§ **Task to complete**
Repeat every line below exactly, word for word.

§ **Data**
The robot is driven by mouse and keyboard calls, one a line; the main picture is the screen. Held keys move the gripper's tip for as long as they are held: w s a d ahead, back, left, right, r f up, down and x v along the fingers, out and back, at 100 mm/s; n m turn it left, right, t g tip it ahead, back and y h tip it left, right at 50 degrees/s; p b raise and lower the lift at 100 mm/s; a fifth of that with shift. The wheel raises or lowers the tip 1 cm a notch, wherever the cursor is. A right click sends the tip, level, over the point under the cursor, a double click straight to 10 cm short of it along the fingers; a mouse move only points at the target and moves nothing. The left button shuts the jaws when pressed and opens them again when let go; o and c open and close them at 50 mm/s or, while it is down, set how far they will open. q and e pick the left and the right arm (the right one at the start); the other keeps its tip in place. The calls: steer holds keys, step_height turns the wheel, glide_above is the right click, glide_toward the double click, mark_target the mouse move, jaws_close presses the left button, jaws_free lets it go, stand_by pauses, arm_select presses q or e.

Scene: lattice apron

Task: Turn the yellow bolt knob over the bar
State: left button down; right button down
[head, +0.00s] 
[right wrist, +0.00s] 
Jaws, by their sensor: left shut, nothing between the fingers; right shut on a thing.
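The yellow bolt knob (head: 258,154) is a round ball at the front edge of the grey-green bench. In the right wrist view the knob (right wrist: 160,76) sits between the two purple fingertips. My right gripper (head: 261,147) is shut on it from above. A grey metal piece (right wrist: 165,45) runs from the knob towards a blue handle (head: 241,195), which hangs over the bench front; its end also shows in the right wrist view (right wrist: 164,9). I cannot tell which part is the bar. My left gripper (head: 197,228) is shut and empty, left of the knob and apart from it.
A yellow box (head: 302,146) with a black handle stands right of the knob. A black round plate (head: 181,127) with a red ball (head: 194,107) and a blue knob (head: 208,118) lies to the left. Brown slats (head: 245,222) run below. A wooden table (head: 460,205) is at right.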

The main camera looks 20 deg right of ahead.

§ **Full response**
The robot is driven by mouse and keyboard calls, one a line; the main picture is the screen. Held keys move the gripper's tip for as long as they are held: w s a d ahead, back, left, right, r f up, down and x v along the fingers, out and back, at 100 mm/s; n m turn it left, right, t g tip it ahead, back and y h tip it left, right at 50 degrees/s; p b raise and lower the lift at 100 mm/s; a fifth of that with shift. The wheel raises or lowers the tip 1 cm a notch, wherever the cursor is. A right click sends the tip, level, over the point under the cursor, a double click straight to 10 cm short of it along the fingers; a mouse move only points at the target and moves nothing. The left button shuts the jaws when pressed and opens them again when let go; o and c open and close them at 50 mm/s or, while it is down, set how far they will open. q and e pick the left and the right arm (the right one at the start); the other keeps its tip in place. The calls: steer holds keys, step_height turns the wheel, glide_above is the right click, glide_toward the double click, mark_target the mouse move, jaws_close presses the left button, jaws_free lets it go, stand_by pauses, arm_select presses q or e.

Scene: lattice apron

Task: Turn the yellow bolt knob over the bar
State: left button down; right button down
[head, +0.00s] 
[right wrist, +0.00s] 
Jaws, by their sensor: left shut, nothing between the fingers; right shut on a thing.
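The yellow bolt knob (head: 258,154) is a round ball at the front edge of the grey-green bench. In the right wrist view the knob (right wrist: 160,76) sits between the two purple fingertips. My right gripper (head: 261,147) is shut on it from above. A grey metal piece (right wrist: 165,45) runs from the knob towards a blue handle (head: 241,195), which hangs over the bench front; its end also shows in the right wrist view (right wrist: 164,9). I cannot tell which part is the bar. My left gripper (head: 197,228) is shut and empty, left of the knob and apart from it.
A yellow box (head: 302,146) with a black handle stands right of the knob. A black round plate (head: 181,127) with a red ball (head: 194,107) and a blue knob (head: 208,118) lies to the left. Brown slats (head: 245,222) run below. A wooden table (head: 460,205) is at right.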

The main camera looks 20 deg right of ahead.

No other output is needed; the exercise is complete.